Willfulness alone doesn’t warrant a presumption of damages, absent targeting of the plaintiff. The Lanham Act requires damages as compensation and not as a penalty.  As McCarthy writes, it may be appropriate to grant an injunction “even where the likelihood of provable impact on the plaintiff may be subtle and slight,” because that protects both competitors and the public, but not to grant damages that would be a windfall to the plaintiff. 

Here, there wasn’t targeting: at best, one of the time-released formula statements acknowledged LE’s 5-hour ENERGY as a competitor, but it didn’t misrepresent their formulas or effectiveness.  “Rather, the press-release states that the competitors proclaim energy boosts that match their products' respective five- and six-hour names and calls the competitors ‘successful.’ Indeed, the press release offers only one direct point of comparison between ‘8–HR ENERGY’ and the competition: whereas ‘the taste of the drink and the inconvenience of the packaging make [energy shots] a less than ideal choice for many individuals,’ Bhelliom's ‘easy-to-swallow capsule avoids the harsh taste of energy drinks.’”  Those generic statements were mere puffery.  “Thus, at bottom, LE objects to the fact that Bhelliom oversold its own product, not that Bhelliom misrepresented or caused confusion regarding LE's product.” Presumed damages were therefore inappropriate.
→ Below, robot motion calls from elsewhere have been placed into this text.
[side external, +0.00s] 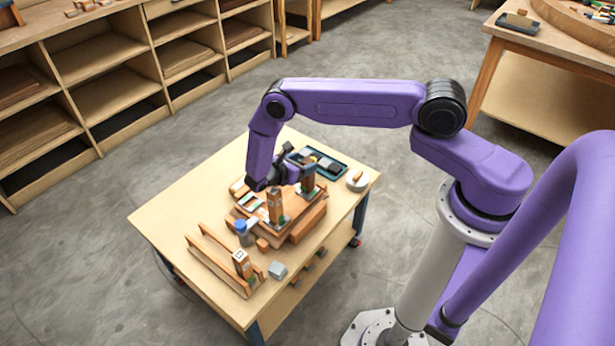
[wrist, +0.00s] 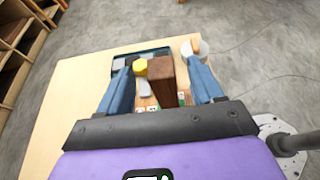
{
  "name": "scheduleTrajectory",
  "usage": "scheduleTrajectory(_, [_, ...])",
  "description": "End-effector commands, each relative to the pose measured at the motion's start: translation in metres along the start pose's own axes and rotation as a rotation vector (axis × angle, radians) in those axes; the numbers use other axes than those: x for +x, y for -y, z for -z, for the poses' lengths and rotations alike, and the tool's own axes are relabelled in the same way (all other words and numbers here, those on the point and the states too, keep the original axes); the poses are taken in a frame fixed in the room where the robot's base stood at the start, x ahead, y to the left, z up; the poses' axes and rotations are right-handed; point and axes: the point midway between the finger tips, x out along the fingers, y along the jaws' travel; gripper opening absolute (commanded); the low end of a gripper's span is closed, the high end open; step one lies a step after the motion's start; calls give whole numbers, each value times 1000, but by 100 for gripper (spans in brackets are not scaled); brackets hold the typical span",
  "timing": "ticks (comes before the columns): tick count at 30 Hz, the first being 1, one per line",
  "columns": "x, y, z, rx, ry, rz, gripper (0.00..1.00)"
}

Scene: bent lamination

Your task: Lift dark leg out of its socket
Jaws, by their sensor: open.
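The dark leg (side external: 308,180) stands upright at the back right of the stepped wooden block on the table. In the wrist view the dark brown leg (wrist: 162,82) rises between the two blue fingers of my gripper (wrist: 158,60). The fingers are open, with a visible gap on each side of the leg. In the side view my gripper (side external: 290,168) is beside the leg, partly hidden by my arm and the parts. The leg's foot and socket are hard to see in both views. A lighter brown leg (side external: 275,206) stands nearer the front of the block.
A dark tray of small parts (side external: 336,172) and a white round pot (side external: 357,180) lie behind. A blue-capped bottle (side external: 242,231), a grey block (side external: 277,270) and a wooden rack (side external: 208,262) holding another upright piece (side external: 241,262) are at the front. The table's left side is clear.

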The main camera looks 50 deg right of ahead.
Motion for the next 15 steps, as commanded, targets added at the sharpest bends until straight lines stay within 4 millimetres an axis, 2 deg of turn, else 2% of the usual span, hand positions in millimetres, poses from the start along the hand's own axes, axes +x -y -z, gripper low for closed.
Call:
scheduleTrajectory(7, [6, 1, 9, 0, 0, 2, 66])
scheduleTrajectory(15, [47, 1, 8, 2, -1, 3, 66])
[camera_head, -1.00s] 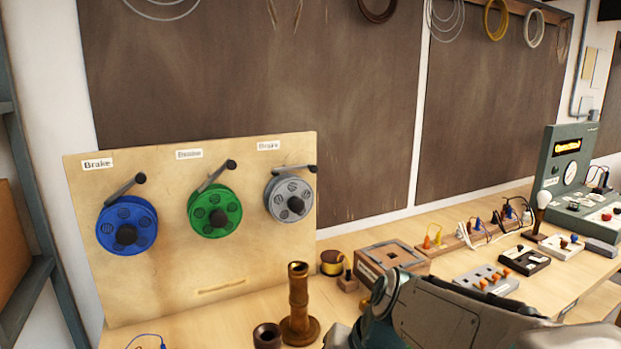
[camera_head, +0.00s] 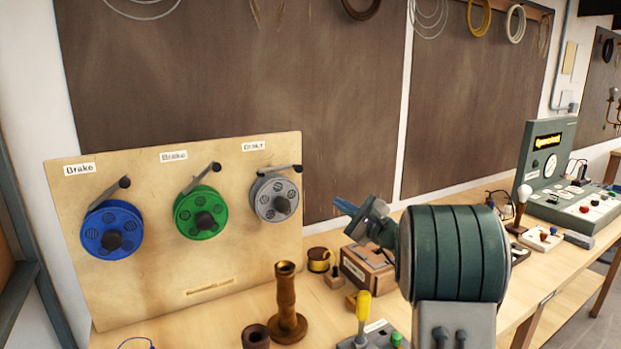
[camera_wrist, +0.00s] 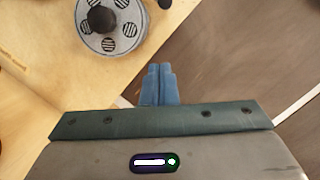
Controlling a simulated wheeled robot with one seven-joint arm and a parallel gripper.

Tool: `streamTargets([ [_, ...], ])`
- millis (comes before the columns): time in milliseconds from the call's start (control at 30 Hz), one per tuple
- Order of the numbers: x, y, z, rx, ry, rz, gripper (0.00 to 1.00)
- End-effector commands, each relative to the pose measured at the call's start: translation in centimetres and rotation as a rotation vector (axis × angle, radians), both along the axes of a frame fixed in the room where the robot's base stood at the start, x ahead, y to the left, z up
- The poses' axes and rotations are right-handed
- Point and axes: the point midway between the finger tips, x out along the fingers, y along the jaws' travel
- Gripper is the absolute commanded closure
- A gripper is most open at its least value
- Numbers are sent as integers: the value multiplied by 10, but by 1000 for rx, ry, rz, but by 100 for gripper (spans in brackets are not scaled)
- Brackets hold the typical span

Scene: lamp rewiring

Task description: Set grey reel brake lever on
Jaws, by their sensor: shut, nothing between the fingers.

Claims for injunctive relief, however, need not meet such a high standard.  “[D]istinct evidence of harm” isn’t a prerequisite.  If statements have a tendency to deceive consumers, injunctive relief is appropriate.  LE argued that the time-release claims were literally false, creating a tendency to deceive as a matter of law; Bhelliom conceded the falsity of the claims, but they only concerned the pills.  Though Bhelliom argued that the ads had been discontinued, the court of appeals remanded for appropriate injunctive relief.  However, the court couldn’t presume deception with regard to the 8-hour-energy claims, whose falsity was in genuine dispute and for which LE didn’t present evidence of actual consumer deception.  This was also remanded.